* _Given task_: Could you extract every entry below and reproduce it exactly?

━━━ Data to process

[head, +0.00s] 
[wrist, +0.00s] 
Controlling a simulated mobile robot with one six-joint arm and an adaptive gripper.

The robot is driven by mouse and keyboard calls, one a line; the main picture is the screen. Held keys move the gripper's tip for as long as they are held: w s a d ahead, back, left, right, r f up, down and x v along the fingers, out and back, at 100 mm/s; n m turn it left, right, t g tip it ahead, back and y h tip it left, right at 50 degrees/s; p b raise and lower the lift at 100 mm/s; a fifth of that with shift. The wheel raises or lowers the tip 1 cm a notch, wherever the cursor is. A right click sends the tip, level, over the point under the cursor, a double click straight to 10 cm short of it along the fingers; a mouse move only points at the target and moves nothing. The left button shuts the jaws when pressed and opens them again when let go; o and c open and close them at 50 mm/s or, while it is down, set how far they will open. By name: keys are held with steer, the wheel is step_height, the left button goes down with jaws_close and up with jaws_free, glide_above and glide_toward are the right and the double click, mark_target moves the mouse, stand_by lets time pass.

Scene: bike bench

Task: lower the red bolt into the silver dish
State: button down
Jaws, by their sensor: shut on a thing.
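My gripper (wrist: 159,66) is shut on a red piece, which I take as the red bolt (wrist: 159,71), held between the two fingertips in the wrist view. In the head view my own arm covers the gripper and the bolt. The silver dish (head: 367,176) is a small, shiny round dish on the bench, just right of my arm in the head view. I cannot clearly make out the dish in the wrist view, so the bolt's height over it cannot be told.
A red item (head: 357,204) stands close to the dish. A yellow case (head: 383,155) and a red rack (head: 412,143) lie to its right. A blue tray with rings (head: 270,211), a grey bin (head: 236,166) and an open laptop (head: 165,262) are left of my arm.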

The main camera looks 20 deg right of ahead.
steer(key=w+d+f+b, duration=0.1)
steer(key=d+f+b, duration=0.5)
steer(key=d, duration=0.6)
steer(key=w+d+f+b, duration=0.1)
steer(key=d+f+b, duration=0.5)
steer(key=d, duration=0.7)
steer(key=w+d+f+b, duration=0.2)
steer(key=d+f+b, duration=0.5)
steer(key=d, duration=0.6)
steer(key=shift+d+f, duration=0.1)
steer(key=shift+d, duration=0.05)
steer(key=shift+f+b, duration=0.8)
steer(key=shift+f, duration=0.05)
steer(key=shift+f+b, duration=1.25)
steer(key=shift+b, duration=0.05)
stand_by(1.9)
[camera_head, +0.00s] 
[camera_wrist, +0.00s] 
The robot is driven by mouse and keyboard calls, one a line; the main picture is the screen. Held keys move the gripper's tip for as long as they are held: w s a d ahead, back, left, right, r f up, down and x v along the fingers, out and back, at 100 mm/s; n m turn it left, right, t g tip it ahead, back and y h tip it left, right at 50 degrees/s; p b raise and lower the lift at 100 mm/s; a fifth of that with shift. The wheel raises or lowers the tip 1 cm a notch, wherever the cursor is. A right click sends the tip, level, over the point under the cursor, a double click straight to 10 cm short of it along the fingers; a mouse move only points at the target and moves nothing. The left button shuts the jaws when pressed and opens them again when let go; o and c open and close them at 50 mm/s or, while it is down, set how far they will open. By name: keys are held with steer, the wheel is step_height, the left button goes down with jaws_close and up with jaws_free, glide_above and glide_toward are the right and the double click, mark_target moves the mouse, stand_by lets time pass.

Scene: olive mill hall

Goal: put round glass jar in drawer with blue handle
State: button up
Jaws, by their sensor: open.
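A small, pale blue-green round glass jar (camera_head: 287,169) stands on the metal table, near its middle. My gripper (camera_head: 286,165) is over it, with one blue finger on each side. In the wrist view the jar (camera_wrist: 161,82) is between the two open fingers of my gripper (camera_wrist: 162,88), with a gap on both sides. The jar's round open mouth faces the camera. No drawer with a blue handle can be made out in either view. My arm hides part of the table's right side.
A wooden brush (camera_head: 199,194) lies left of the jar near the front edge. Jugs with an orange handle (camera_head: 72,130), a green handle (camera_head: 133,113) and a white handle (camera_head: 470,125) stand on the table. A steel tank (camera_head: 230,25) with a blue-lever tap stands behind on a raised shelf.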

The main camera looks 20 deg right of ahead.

━━━━━━

* _Result of this exercise_:
[head, +0.00s] 
[wrist, +0.00s] 
Controlling a simulated mobile robot with one six-joint arm and an adaptive gripper.

The robot is driven by mouse and keyboard calls, one a line; the main picture is the screen. Held keys move the gripper's tip for as long as they are held: w s a d ahead, back, left, right, r f up, down and x v along the fingers, out and back, at 100 mm/s; n m turn it left, right, t g tip it ahead, back and y h tip it left, right at 50 degrees/s; p b raise and lower the lift at 100 mm/s; a fifth of that with shift. The wheel raises or lowers the tip 1 cm a notch, wherever the cursor is. A right click sends the tip, level, over the point under the cursor, a double click straight to 10 cm short of it along the fingers; a mouse move only points at the target and moves nothing. The left button shuts the jaws when pressed and opens them again when let go; o and c open and close them at 50 mm/s or, while it is down, set how far they will open. By name: keys are held with steer, the wheel is step_height, the left button goes down with jaws_close and up with jaws_free, glide_above and glide_toward are the right and the double click, mark_target moves the mouse, stand_by lets time pass.

Scene: bike bench

Task: lower the red bolt into the silver dish
State: button down
Jaws, by their sensor: shut on a thing.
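My gripper (wrist: 159,66) is shut on a red piece, which I take as the red bolt (wrist: 159,71), held between the two fingertips in the wrist view. In the head view my own arm covers the gripper and the bolt. The silver dish (head: 367,176) is a small, shiny round dish on the bench, just right of my arm in the head view. I cannot clearly make out the dish in the wrist view, so the bolt's height over it cannot be told.
A red item (head: 357,204) stands close to the dish. A yellow case (head: 383,155) and a red rack (head: 412,143) lie to its right. A blue tray with rings (head: 270,211), a grey bin (head: 236,166) and an open laptop (head: 165,262) are left of my arm.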

The main camera looks 20 deg right of ahead.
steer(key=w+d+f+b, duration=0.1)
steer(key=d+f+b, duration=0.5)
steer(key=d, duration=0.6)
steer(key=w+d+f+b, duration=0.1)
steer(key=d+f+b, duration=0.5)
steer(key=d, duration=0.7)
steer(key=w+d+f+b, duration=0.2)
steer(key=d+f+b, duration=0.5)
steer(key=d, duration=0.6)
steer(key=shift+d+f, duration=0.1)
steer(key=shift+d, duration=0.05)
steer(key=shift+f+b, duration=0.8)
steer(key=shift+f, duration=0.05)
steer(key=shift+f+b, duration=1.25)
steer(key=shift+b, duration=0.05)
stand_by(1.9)
[camera_head, +0.00s] 
[camera_wrist, +0.00s] 
The robot is driven by mouse and keyboard calls, one a line; the main picture is the screen. Held keys move the gripper's tip for as long as they are held: w s a d ahead, back, left, right, r f up, down and x v along the fingers, out and back, at 100 mm/s; n m turn it left, right, t g tip it ahead, back and y h tip it left, right at 50 degrees/s; p b raise and lower the lift at 100 mm/s; a fifth of that with shift. The wheel raises or lowers the tip 1 cm a notch, wherever the cursor is. A right click sends the tip, level, over the point under the cursor, a double click straight to 10 cm short of it along the fingers; a mouse move only points at the target and moves nothing. The left button shuts the jaws when pressed and opens them again when let go; o and c open and close them at 50 mm/s or, while it is down, set how far they will open. By name: keys are held with steer, the wheel is step_height, the left button goes down with jaws_close and up with jaws_free, glide_above and glide_toward are the right and the double click, mark_target moves the mouse, stand_by lets time pass.

Scene: olive mill hall

Goal: put round glass jar in drawer with blue handle
State: button up
Jaws, by their sensor: open.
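A small, pale blue-green round glass jar (camera_head: 287,169) stands on the metal table, near its middle. My gripper (camera_head: 286,165) is over it, with one blue finger on each side. In the wrist view the jar (camera_wrist: 161,82) is between the two open fingers of my gripper (camera_wrist: 162,88), with a gap on both sides. The jar's round open mouth faces the camera. No drawer with a blue handle can be made out in either view. My arm hides part of the table's right side.
A wooden brush (camera_head: 199,194) lies left of the jar near the front edge. Jugs with an orange handle (camera_head: 72,130), a green handle (camera_head: 133,113) and a white handle (camera_head: 470,125) stand on the table. A steel tank (camera_head: 230,25) with a blue-lever tap stands behind on a raised shelf.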

The main camera looks 20 deg right of ahead.

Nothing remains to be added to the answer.